Впрочем, таково вечное свойство газет и еженедельных журналов: в них прежде всего отражаются глупости и пошлости. То немногое, что выделилось из этой желто-серой массы и впоследствии пережило века, пока еще растворено в море повседневного унылого хлёбова. Чехова печатают рядом с Потапенкой, Толстого – с Тенеромо, Маяковского – с Молчановым… Главный же ужас заключается в том, что, оказывается, не только нынешняя пресса старательно оглупляла себя и читателя,- таково свойство любого периодического издания во все времена. Ну не все же тогдашнее советское население так тупо смеялось над пивными и банями, не все же оно с таким розовым подростковым восторгом ловило каждую новость о новом пуске, запуске, выпуске! Тот искусственно-бодрый, плакатно-ясный тон, который взял «Огонек» во второй половине двадцатых, особенно забавен на фоне рудиментов прежней жизни, которая все-таки казалась побогаче и посложней: то фельетонист из бывшего «Сатирикона» тиснет что-нибудь в старом духе (правда, теперь уже о жилхозяйствах, шкрабах, вузовцах), то мелькнет почти упраздненная впоследствии реклама. Мыло «Букет моей бабушки»: ей-богу, не шучу!

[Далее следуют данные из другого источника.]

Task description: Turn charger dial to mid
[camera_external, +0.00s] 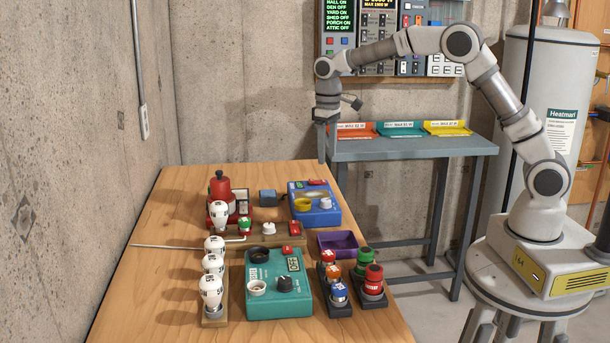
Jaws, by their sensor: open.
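A teal box (262,308) with a small display reading OFF and a dark round dial (284,283) sits on the wooden table's near half. A blue box (322,215) with a yellow ring and a pale knob (326,203) sits farther back. The labels are too small to tell which one is the charger. A white knob (268,228) is on a wooden strip between them. My gripper (327,158) points down near the table's far right corner, behind and above the blue box, apart from every dial. It is open and empty; the finger gap is hard to see.
White bulbs (211,285) line the table's left side, with a thin rod (180,246) sticking out left. A red device (221,187) stands at back left. A purple tray (338,243) and colored pieces (372,283) are at right. A grey bench (410,150) with trays stands behind.

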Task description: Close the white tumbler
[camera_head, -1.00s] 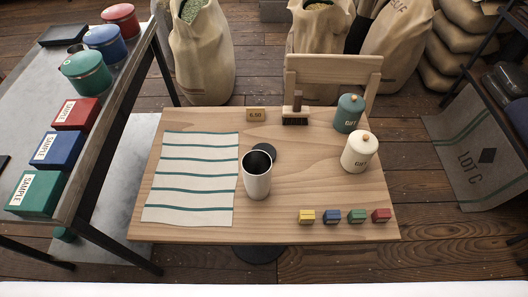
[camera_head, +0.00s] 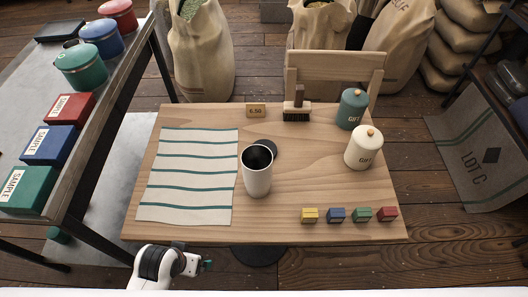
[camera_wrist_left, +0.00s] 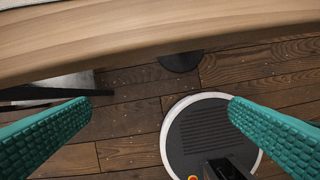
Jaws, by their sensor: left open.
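The white tumbler (camera_head: 257,178) stands upright on the wooden table, and its dark inside shows at the top. A round black lid (camera_head: 266,146) is partly hidden behind the tumbler's rim, attached or resting close to it; I cannot tell which. My left gripper (camera_head: 207,265) is at the near edge of the table, left of and nearer than the tumbler. In the left wrist view its teal fingers (camera_wrist_left: 160,132) are wide apart with nothing between them. My right gripper is not in view.
A striped cloth (camera_head: 190,170) lies left of the tumbler. Two gift canisters, teal (camera_head: 351,112) and cream (camera_head: 362,152), stand at right. Several small coloured boxes (camera_head: 335,215) line the front right. A brush (camera_head: 297,112) and price sign (camera_head: 256,110) are at the back. The table edge (camera_wrist_left: 160,40) is above my left gripper's view.

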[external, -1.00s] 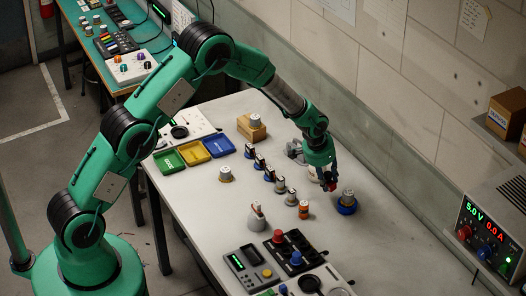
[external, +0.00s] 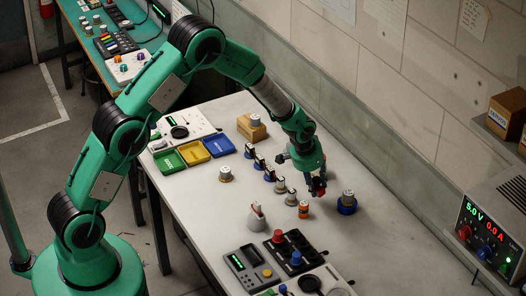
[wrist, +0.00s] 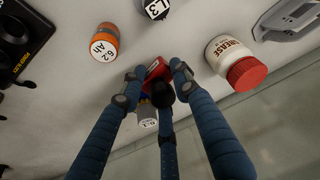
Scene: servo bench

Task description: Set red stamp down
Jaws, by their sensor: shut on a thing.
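The red stamp (wrist: 153,70) is between the fingertips of my gripper (wrist: 158,78) in the wrist view, partly hidden by the dark-tipped fingers. In the external view the red of the stamp (external: 319,182) shows at the tips of my gripper (external: 318,188), low over the right part of the bench (external: 235,205). My gripper is shut on the stamp. I cannot tell whether the stamp touches the bench.
A grease jar (wrist: 232,60) with a red lid lies close by. A row of labelled pieces (external: 260,163) runs up-left.

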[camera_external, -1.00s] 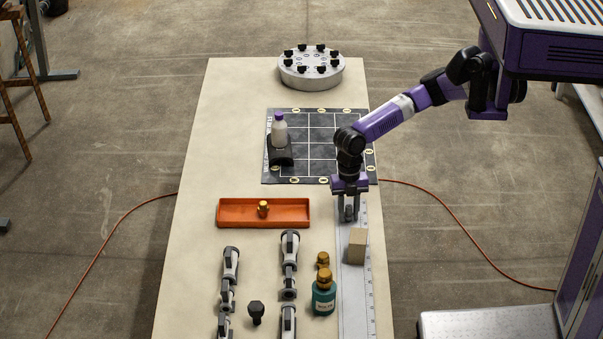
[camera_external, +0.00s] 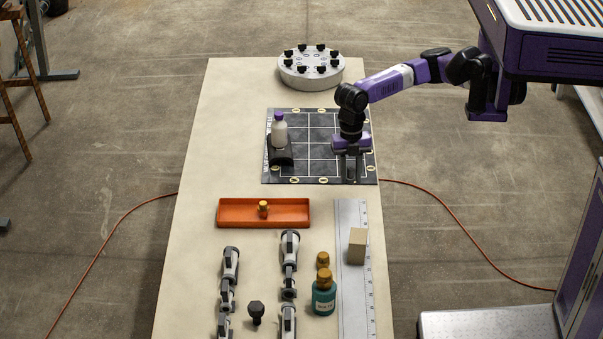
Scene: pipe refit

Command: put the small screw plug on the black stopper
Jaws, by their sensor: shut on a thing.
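My gripper (camera_external: 351,173) points down over the right part of the dark gridded mat (camera_external: 320,167). It is shut on a small dark grey piece, mostly hidden between the fingers. I cannot tell whether this piece is the small screw plug. A black stopper-like piece (camera_external: 256,311) with a wide head stands on the table at the front, well away from my gripper. A small brass piece (camera_external: 263,209) stands in the orange tray (camera_external: 228,214). Another brass piece (camera_external: 323,260) stands behind the teal bottle (camera_external: 323,301).
A white bottle with a purple cap (camera_external: 279,131) stands by a black block (camera_external: 280,156) on the mat. A beige block (camera_external: 357,245) sits on the long ruler (camera_external: 351,291). Grey pipe fittings (camera_external: 289,250) stand at the front. A round flange (camera_external: 311,70) with black knobs is at the back.

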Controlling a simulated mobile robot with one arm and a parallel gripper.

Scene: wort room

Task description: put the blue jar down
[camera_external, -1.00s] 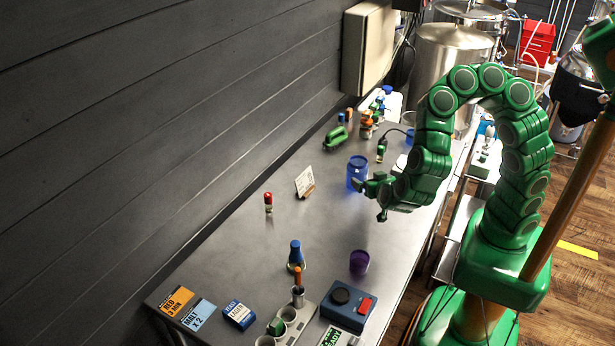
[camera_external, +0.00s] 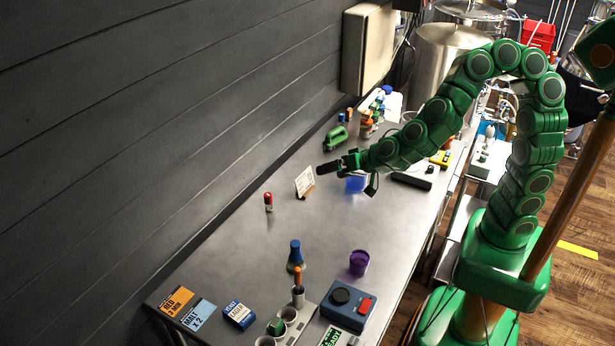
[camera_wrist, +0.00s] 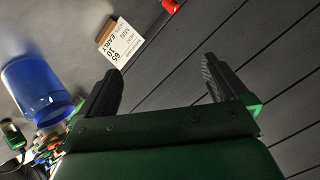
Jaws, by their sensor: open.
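The blue jar (camera_wrist: 35,92) stands on the steel bench, at the left in the wrist view, outside my jaws. In the external view only part of the blue jar (camera_external: 355,184) shows below my arm; the rest is hidden behind it. My gripper (camera_external: 330,167) is open and empty, its fingers pointing left toward the wall, above the bench. In the wrist view the two dark fingers (camera_wrist: 163,82) are spread wide with only the wall between them.
A white card on a wooden stand (camera_external: 304,182) is close to my fingers. A red-capped vial (camera_external: 268,202), a purple cup (camera_external: 359,262) and a blue-topped flask (camera_external: 295,254) stand nearer the front. The bench (camera_external: 235,265) has bare room around them. The dark wall runs along the left.

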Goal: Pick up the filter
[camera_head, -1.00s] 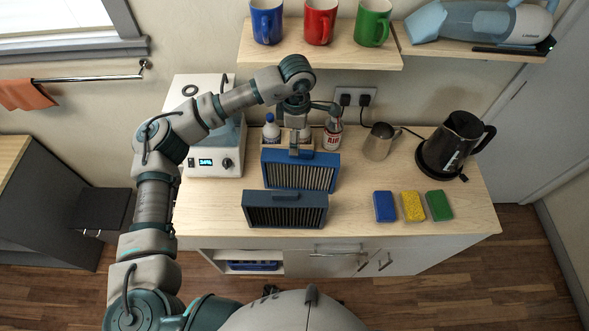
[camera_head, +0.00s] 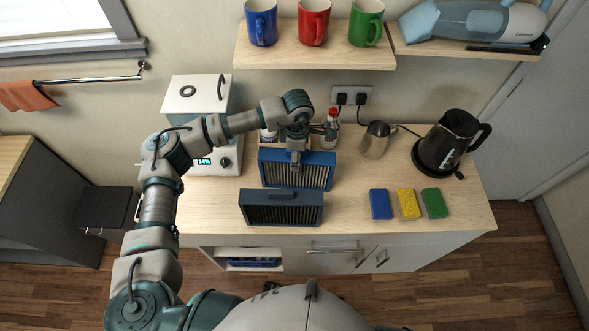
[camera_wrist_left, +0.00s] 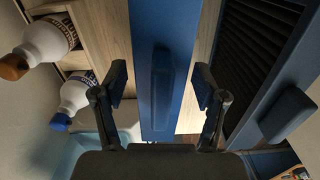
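A bright blue filter (camera_head: 322,172) with a pleated face stands upright on the counter. A darker slate-blue filter (camera_head: 282,210) stands in front of it. My left gripper (camera_head: 295,157) is over the top of the bright blue filter and partly hides it. In the left wrist view, the blue top edge with its raised handle (camera_wrist_left: 162,85) lies between the two open fingers of my left gripper (camera_wrist_left: 160,88), with gaps on both sides. The slate-blue filter's handle (camera_wrist_left: 287,115) is to the right, outside the fingers. My right gripper is not in view.
White bottles (camera_wrist_left: 80,92) in a wooden holder stand close behind the filter. A metal pitcher (camera_head: 377,140), a black kettle (camera_head: 450,140) and sponges (camera_head: 408,204) are to the right. A shelf with mugs (camera_head: 315,57) hangs above. A white appliance (camera_head: 190,98) is at left.

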Оказывается, они были не литературные герои. Все они были живые люди – такие же, как мы,- и, значит, с нами запросто может произойти все то, что происходило с ними. Ужас какой. Угар нэпа вообще был очень похож на угар девяностых, на расцвет эпохи первоначального накопления. В двадцать седьмом тогдашних нуворишей начали потихоньку жать; появляется в «Огоньке» роскошный параллельный фоторепортаж «Они пьют, а мы веселимся». Нэпманы за богатым столом – и рядом развеселая круговая пляска нищей рабочей молодежи. У журналистов девяностых годов ни на что подобное не хватило ума – они предпочитали рассказывать только о том, как нэпманы пьют. Да и кто из бедной молодежи в ельцинские времена веселился или тем более гордился своей бедностью? В остальном все сейчас очень похоже на двадцать седьмой год. Подождите, мы еще дождемся своих «Двенадцати стульев» об олигархе, на чьи сокровища, спрятанные в офисный стул, выстроили роскошный дворец пионеров для организации «Идущие вместе»… Особенно печально, конечно, читать в тогдашнем «Огоньке» именно писателей. Им труднее всего было заставить себя ликовать. Но они ликуют тем натужным и унылым ликованием, каким и мы встречали открытие очередной биржи.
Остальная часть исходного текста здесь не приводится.